The economics are lining up now for small-scale distributed and behind-the-meter wind power operations, he said.
Carter Wind has long been able to pitch a significant savings to potential customers who use diesel-burning generators in remote locations, but now it will be easier to sell wind power to customers who burn natural gas, Carter said, as the 10-year window of the IRA incentives firms up the financing picture.
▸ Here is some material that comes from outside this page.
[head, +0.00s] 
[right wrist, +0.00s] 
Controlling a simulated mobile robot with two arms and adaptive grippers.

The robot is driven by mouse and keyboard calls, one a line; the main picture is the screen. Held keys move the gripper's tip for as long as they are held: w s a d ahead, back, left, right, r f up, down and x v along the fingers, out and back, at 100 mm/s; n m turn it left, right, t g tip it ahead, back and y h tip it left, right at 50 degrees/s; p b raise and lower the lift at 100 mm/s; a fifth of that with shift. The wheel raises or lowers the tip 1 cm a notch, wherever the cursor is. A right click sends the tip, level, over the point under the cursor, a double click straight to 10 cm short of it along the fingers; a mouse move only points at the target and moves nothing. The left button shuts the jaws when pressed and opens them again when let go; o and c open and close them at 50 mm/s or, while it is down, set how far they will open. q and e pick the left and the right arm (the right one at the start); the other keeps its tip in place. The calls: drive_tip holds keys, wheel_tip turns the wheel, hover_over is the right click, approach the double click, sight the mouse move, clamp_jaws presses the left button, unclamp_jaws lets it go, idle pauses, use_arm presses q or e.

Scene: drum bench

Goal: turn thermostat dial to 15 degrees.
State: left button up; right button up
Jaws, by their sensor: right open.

“These industrial projects are now easier to pitch. … The ebbs and flows have been a challenge for our market, [with its] on-again-off-again incentives.”
XFlow Energy
Two previous CIP grants have helped XFlow Energy take its vertical-axis wind turbine from a concept on paper to testing in the field. This third award will help it design a tower and move toward a prototype incorporating the lessons learned from the models tested.
The Washington state-based firm hopes to go to market with a 25-kW turbine in two years’ time, CEO Ian Brownstein said.
Vertical-axis wind turbines and the more commonly seen horizontal-axis designs each have their advantages and disadvantages, he said.
A key drawback of the vertical-axis orientation is the cyclical stress exerted on the rotors, which can cause fatigue. Brownstein and XFlow co-founder Ben Strom both focused on eliminating this problem in their doctoral research and in the subsequent R&D for their turbine.
A key advantage of the vertical-axis design, meanwhile, is its relative mechanical simplicity.
XFlow’s task is the classic R&D goal: Boost output and reliability while cutting costs, enhancing strengths and eliminating weaknesses.
“We’re trying to translate that to a true LCOE-competitive product,” Brownstein said.
Continual technical support from NREL has been just as important as the financial assistance in moving XFlow closer to a point where it can go to market, he said.
“We started with them when our design was pretty much on paper,” Brownstein said. “NREL support has been critical along the way.”
Mass production of the 25-kW turbine is a milestone goal for the company, not the destination, Brownstein said: “XFlow is definitely interested in building larger turbines.”